-- BEGIN --

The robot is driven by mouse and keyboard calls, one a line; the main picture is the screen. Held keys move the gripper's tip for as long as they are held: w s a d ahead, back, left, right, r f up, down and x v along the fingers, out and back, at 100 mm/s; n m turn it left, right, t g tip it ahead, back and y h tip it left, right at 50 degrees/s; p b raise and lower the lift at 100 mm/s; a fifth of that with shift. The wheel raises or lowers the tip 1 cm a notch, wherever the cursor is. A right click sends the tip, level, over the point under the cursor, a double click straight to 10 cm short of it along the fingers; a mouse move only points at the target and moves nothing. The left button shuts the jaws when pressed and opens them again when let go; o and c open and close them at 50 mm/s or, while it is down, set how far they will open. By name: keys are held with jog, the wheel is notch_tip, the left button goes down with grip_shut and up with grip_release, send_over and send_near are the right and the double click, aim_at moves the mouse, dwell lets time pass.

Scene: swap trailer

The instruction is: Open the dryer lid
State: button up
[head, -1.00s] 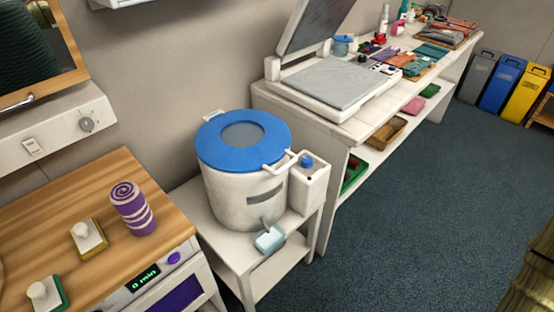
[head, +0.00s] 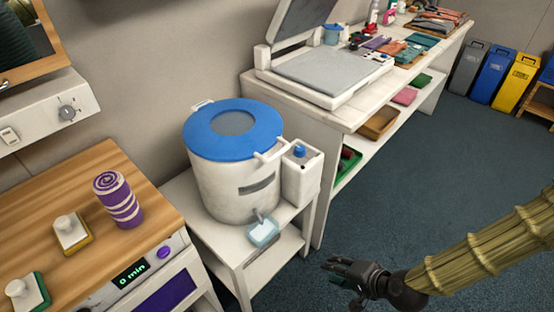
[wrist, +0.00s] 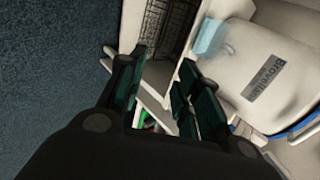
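The dryer (head: 236,188) is a white drum on a small white stand in the middle of the head view. Its blue lid (head: 262,140) lies shut on top, with a grey round window and a white handle (head: 272,150) at the right front. The drum also shows at the right of the wrist view (wrist: 275,70). My gripper (head: 335,270) is low at the right front of the dryer, apart from it, with nothing held. In the wrist view its dark fingers (wrist: 160,85) are spread with a gap between them.
A white box with a blue button (head: 301,175) stands right of the drum. A light blue cup (head: 263,233) sits under the spout. A white workbench (head: 345,118) with a heat press stands behind right. A wooden counter (head: 85,195) is at the left. Open floor lies right.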

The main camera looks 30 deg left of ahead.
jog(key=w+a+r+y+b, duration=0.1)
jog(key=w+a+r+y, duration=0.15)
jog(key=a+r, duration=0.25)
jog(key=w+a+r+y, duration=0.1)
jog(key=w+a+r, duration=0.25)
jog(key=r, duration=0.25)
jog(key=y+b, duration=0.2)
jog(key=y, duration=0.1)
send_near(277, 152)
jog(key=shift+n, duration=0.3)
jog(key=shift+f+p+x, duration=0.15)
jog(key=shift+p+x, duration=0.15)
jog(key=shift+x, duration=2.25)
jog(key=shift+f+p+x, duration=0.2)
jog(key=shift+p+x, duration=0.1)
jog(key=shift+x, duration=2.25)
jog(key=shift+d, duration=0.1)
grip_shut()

-- END --

> **Required task**
Copy the data exactly. Any picture it contains is to be omitted.

> **Exercise answer**
The robot is driven by mouse and keyboard calls, one a line; the main picture is the screen. Held keys move the gripper's tip for as long as they are held: w s a d ahead, back, left, right, r f up, down and x v along the fingers, out and back, at 100 mm/s; n m turn it left, right, t g tip it ahead, back and y h tip it left, right at 50 degrees/s; p b raise and lower the lift at 100 mm/s; a fifth of that with shift. The wheel raises or lowers the tip 1 cm a notch, wherever the cursor is. A right click sends the tip, level, over the point under the cursor, a double click straight to 10 cm short of it along the fingers; a mouse move only points at the target and moves nothing. The left button shuts the jaws when pressed and opens them again when let go; o and c open and close them at 50 mm/s or, while it is down, set how far they will open. By name: keys are held with jog, the wheel is notch_tip, the left button goes down with grip_shut and up with grip_release, send_over and send_near are the right and the double click, aim_at moves the mouse, dwell lets time pass.

Scene: swap trailer

The instruction is: Open the dryer lid
State: button up
[head, -1.00s] 
[head, +0.00s] 
[wrist, +0.00s] 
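The dryer (head: 236,188) is a white drum on a small white stand in the middle of the head view. Its blue lid (head: 262,140) lies shut on top, with a grey round window and a white handle (head: 272,150) at the right front. The drum also shows at the right of the wrist view (wrist: 275,70). My gripper (head: 335,270) is low at the right front of the dryer, apart from it, with nothing held. In the wrist view its dark fingers (wrist: 160,85) are spread with a gap between them.
A white box with a blue button (head: 301,175) stands right of the drum. A light blue cup (head: 263,233) sits under the spout. A white workbench (head: 345,118) with a heat press stands behind right. A wooden counter (head: 85,195) is at the left. Open floor lies right.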

The main camera looks 30 deg left of ahead.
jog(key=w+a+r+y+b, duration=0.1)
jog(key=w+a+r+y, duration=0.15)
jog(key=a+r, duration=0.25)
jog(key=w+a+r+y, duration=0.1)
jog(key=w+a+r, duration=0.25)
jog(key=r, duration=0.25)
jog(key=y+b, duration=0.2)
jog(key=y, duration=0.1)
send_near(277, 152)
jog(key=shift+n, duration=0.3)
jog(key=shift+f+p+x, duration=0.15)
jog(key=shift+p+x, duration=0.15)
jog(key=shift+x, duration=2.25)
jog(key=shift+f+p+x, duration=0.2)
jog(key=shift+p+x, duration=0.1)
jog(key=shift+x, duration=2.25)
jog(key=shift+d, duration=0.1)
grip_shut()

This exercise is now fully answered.